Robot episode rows
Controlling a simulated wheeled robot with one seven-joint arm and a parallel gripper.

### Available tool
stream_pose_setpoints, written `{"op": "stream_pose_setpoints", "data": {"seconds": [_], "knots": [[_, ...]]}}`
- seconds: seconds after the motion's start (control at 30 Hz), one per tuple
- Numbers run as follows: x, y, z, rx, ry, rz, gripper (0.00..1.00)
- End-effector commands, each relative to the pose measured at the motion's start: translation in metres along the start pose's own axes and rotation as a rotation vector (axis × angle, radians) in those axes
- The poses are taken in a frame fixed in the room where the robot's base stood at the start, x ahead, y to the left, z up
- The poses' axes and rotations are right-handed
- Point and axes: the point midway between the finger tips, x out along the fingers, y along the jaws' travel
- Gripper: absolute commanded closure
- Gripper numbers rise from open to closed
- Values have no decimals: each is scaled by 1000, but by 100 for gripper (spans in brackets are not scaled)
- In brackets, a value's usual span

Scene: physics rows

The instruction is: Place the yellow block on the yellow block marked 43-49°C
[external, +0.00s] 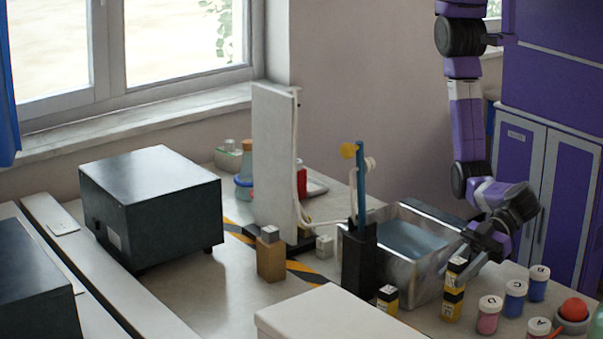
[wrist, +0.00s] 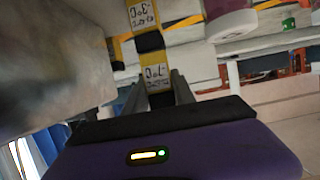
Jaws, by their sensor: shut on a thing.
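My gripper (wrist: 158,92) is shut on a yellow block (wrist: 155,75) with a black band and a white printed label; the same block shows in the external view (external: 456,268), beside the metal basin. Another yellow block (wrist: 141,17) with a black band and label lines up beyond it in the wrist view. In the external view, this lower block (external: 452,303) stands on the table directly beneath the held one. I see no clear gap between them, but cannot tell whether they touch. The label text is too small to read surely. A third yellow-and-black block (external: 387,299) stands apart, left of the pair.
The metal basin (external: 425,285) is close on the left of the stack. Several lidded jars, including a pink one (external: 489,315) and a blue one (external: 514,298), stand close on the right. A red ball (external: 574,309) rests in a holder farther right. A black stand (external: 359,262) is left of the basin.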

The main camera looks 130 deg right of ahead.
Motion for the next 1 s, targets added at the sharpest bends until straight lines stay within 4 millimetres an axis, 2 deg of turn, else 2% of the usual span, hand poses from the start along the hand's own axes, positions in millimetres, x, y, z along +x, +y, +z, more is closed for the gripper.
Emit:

---

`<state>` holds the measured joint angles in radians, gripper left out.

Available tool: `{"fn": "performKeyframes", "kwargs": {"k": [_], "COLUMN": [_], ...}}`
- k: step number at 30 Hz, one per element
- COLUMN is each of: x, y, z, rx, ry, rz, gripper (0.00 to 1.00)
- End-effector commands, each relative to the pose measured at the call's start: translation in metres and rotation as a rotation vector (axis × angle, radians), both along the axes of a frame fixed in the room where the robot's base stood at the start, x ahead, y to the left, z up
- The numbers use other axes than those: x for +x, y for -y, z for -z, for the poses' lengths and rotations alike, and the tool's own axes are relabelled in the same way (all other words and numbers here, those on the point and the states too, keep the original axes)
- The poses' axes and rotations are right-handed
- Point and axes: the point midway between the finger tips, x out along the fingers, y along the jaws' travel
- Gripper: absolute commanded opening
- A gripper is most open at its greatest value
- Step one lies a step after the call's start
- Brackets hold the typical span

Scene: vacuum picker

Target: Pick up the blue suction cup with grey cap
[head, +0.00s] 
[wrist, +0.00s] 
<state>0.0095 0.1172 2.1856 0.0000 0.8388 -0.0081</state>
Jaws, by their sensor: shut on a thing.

- To be done: Gather all lines of the records that include the word "each".

- The reply:
- End-effector commands, each relative to the pose measured at the motion's start: translation in metres along the start pose's own axes and rotation as a rotation vector (axis × angle, radians) in those axes
- Values have no decimals: each is scaled by 1000, but by 100 for gripper (spans in brackets are not scaled)
- COLUMN is each of: x, y, z, rx, ry, rz, gripper (0.00 to 1.00)
- End-effector commands, each relative to the pose measured at the call's start: translation in metres and rotation as a rotation vector (axis × angle, radians), both along the axes of a frame fixed in the room where the robot's base stood at the start, x ahead, y to the left, z up

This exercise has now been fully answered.